Si la pauvreté touche encore la moitié de la population, elle n’a cessé de diminuer. Selon la Banque mondiale, en 2009, presque 60 % de la population était pauvre contre 45 % en 2011. L’Organisation des Nations unies pour l’alimentation et l’agriculture (FAO) a même qualifié d’« exceptionnels » les efforts de la Bolivie contre la dénutrition. Ces politiques sociales ne sont d’ailleurs pas remises en question. L opposant Samuel Doria Medina souhaite prolonger les allocations sociales et même les augmenter. Dans la surenchère, il envisage une allocation dite « future » de 40 euros « pour éradiquer l’extrême pauvreté ».

Malgré les crises, « il y a toujours un lien étroit entre les secteurs populaires et Evo Morales », souligne le sociologue Fernando Mayorga, directeur du Centre des études supérieures universitaires (CESU) à l’université Mayor de San Simón de Cochabamba. Et ce, pas seulement grâce à la distribution des richesses nationales, mais par la spécificité même du parti au pouvoir, le MAS, qui vient du mouvement social.

Spécialiste du MAS, le doctorant en sciences politiques Hervé Do Alto relève que les mouvements sociaux sont plus nombreux depuis qu’Evo Morales est au pouvoir : « En 2003, en pleine guerre du gaz (conflit qui a mené à la chute du président Gonzalo Sánchez de Lozada ndlr), il y a eu 400 conflits ; en 2009, après l’approbation de la nouvelle constitution, 759 ; puis 884 en 2011 », détaille l’universitaire. « Les organisations sociales, les syndicats se sont serré les coudes pour voir aboutir la nouvelle constitution. Une fois adoptée, ils sont revenus à l’action collective de rue », explique t-il.

Hervé Do Alto qualifie le MAS de « rouleau compresseur » fonctionnant en « démocratie corporative ». Formé à partir d’une organisation de défense des cultivateurs de coca, le parti a rapidement accueilli d’autres organisations très distinctes les unes des autres. Il s’est urbanisé et a su profiter de la guerre du gaz pour finalement gagner le pouvoir. « Le MAS n’absorbe pas de nouvelles organisations, elles s’agglutinent. Localement, elles gardent une grande autonomie vis-à-vis des prises de décision nationales.

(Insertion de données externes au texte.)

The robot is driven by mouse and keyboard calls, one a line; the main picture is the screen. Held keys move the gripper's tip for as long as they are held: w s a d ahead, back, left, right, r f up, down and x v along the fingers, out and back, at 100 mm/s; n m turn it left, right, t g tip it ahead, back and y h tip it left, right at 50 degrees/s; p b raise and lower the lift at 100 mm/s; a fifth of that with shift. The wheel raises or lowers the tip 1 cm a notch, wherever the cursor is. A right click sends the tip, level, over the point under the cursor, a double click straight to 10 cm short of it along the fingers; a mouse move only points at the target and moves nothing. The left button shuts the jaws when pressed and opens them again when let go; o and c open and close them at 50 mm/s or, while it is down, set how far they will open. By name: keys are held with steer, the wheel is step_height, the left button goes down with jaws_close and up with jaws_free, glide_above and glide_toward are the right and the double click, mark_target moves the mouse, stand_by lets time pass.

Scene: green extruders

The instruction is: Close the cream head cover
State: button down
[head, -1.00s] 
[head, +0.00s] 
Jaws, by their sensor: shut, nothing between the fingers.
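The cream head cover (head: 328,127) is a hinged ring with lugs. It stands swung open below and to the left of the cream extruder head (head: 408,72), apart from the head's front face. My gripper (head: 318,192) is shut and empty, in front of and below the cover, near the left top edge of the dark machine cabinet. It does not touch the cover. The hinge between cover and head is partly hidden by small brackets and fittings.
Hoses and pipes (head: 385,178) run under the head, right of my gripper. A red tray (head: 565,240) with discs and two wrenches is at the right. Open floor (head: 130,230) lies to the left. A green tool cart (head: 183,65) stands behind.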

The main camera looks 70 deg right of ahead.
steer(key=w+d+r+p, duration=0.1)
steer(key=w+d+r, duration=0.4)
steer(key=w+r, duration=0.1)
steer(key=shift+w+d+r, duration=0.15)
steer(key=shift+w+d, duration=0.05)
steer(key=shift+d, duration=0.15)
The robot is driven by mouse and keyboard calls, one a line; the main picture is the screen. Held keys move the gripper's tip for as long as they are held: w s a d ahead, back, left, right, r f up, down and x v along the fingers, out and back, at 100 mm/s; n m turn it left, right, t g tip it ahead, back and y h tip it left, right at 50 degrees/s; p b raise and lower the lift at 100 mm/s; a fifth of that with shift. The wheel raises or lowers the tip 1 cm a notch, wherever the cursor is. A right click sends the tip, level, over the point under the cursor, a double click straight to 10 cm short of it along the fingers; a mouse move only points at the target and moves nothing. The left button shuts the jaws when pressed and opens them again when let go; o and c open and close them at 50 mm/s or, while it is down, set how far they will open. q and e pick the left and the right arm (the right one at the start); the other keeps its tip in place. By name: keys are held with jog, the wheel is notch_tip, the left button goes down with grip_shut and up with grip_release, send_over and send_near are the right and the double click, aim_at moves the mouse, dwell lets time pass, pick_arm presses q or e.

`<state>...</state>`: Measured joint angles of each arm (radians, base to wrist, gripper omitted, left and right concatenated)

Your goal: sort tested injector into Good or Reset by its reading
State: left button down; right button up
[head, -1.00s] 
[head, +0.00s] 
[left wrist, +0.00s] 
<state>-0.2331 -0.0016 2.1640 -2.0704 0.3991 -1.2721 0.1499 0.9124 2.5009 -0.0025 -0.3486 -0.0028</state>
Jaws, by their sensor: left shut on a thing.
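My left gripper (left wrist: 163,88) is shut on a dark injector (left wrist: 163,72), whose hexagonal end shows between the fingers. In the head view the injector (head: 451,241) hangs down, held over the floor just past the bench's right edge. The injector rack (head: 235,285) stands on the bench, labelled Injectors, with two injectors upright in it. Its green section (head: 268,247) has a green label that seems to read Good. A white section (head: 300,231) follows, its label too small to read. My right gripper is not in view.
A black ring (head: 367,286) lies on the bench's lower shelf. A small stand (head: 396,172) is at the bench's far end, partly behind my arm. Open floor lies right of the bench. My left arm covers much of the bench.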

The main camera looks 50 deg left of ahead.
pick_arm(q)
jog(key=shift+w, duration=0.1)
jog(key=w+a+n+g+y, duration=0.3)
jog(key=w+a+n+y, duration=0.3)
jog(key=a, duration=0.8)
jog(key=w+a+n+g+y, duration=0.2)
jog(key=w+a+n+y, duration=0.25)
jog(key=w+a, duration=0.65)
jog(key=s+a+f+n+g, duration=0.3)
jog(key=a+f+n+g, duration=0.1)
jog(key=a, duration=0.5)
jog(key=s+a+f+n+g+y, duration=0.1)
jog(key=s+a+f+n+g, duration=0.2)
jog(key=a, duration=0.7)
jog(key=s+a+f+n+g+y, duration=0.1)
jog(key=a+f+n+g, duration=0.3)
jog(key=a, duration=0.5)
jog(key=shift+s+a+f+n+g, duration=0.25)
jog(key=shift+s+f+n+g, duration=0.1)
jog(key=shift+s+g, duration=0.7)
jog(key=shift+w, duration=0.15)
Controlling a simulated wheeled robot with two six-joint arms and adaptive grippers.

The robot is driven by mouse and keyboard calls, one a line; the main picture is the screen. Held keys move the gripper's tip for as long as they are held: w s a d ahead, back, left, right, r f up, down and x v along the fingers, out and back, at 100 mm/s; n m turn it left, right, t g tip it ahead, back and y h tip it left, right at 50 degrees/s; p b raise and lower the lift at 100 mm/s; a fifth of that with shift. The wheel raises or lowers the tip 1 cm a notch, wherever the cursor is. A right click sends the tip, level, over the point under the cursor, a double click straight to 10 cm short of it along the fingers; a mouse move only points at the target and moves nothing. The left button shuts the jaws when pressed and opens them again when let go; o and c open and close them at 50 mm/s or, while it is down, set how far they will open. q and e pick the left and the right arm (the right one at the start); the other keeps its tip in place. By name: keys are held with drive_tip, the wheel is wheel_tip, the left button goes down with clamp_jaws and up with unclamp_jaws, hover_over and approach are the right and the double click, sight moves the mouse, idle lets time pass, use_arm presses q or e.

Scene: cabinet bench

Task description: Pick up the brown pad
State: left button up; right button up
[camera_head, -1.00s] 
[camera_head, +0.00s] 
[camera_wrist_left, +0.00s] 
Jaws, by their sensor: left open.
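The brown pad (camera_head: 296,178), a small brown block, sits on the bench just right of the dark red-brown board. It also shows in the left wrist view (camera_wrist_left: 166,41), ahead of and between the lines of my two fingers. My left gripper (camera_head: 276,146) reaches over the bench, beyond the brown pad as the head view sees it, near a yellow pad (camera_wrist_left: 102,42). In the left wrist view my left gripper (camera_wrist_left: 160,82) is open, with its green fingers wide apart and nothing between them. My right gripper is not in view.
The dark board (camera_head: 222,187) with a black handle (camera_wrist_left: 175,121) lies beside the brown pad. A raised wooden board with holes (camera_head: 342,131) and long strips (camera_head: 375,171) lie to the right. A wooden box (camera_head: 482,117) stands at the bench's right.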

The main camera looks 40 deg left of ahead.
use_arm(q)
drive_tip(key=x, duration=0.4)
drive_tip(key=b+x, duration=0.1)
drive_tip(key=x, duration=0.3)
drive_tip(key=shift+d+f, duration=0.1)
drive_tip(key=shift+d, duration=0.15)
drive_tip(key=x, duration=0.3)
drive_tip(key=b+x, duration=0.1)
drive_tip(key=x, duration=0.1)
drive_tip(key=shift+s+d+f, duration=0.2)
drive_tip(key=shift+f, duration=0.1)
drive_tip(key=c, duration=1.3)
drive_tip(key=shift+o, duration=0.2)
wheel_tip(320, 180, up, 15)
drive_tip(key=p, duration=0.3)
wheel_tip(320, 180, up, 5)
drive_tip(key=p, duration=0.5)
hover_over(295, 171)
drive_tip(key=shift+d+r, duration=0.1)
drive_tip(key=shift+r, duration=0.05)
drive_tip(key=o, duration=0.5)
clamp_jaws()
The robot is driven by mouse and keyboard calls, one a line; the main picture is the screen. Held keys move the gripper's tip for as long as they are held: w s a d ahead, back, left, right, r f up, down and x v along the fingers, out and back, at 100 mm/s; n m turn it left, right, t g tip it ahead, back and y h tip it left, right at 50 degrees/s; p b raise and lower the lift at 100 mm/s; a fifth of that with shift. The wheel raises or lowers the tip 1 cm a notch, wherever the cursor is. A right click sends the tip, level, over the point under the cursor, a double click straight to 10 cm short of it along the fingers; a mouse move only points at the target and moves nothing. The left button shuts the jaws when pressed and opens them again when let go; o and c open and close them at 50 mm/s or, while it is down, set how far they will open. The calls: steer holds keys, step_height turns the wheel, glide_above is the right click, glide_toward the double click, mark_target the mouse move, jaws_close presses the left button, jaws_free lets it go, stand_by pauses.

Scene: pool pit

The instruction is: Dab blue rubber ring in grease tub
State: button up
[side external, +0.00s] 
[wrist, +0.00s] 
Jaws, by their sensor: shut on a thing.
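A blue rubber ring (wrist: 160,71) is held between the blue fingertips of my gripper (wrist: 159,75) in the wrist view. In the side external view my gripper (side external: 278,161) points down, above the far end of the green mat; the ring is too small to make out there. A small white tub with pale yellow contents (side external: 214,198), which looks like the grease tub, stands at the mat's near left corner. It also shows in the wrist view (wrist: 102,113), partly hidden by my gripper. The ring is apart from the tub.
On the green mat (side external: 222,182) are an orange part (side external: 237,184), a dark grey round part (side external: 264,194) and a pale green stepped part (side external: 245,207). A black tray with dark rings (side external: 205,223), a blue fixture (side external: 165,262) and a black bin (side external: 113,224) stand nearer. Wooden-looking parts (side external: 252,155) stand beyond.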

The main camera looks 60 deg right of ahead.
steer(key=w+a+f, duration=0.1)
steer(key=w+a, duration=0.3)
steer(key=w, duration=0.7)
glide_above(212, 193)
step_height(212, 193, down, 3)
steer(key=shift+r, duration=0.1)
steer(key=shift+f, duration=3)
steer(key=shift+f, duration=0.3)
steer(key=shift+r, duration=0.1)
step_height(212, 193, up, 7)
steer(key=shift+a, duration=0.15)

Si le gouvernement prend une décision qui ne leur plaît pas concernant leur corporation, elles peuvent sortir les griffes », puis rejoignent le parti lors de grands événements politiques comme les élections présidentielles.

Dans le cas du conflit de Tipnis, le gouvernement « a coopté une grande partie des dirigeants des organisations sociales »,relève le sociologue Jorge Komadina. Par exemple, la présidente de la Confédération nationale de femmes indigènes de Bolivie (CNMIB), Justa Cabrera, radicale opposante à Evo Morales, qui avait mené la huitième marche pour protéger le territoire amérindien, appuie désormais la campagne du MAS.

Jorge Kamadina explique que les organisations dites « rebelles » voient naître sur leurs côtés des organisations « officielles ». La Confédération des peuples indigènes de Bolivie (CIDOB), qui a été à plusieurs reprises à la tête des mobilisations, est ainsi divisée. Lors de son élection, en juillet 2012, à la tête de la puissante organisation, Melva Hurtado a rapidement soutenu Evo Morales alors qu’une autre CIDOB, menée par Adolfo Chavez, demeure dans l’opposition. Et Jorge Kamadina de conclure : « Finalement, les conflits ont renforcé le gouvernement. »

Cette logique d’accueil, de cooptation ou de création de structures parallèles donne au MAS une grande flexibilité. Lors du conflit de Tipnis, le gouvernement a pu s’appuyer sur les organisations paysannes des « terres hautes » (les Andes), qui défendent la propriété privée, contre les organisations amérindiennes, plus faibles, des « terres basses » revendiquant l’autodétermination et réclamant des terres pour leur communauté. « L État a préféré l’intérêt général aux droits communautaires », résume Fernando Mayorga.

Flexible aussi car « le leadership d’Evo Morales s’adapte aux conditions. C’est une combinaison de rhétorique radicale et d’application modérée », poursuit le sociologue. Cette flexibilité a étouffé l’opposition. « Il n’y a plus de polarisation », conclut-il. Les opposants reprennent la politique sociale d’Evo Morales et ne remettent plus en question la constitution. De son côté, le président mène sa campagne sur des thèmes rassembleurs comme la sempiternelle revendication d’accès à la mer.

Ainsi, le gouvernement d’Evo Morales qui a fait de la Bolivie un État plurinational, qui appelle au « Buen Vivir », préférant le rapport harmonieux à la nature au matérialisme occidental, dont la constitution donne des droits à la terre, peut aussi bien axer sa campagne sur le « progrès » et l’extraction des matières premières, et critiquer les Amérindiens opposés à Tipnis. La recette de la longévité de Morales repose sur ce grand écart qu il parvient à tenir.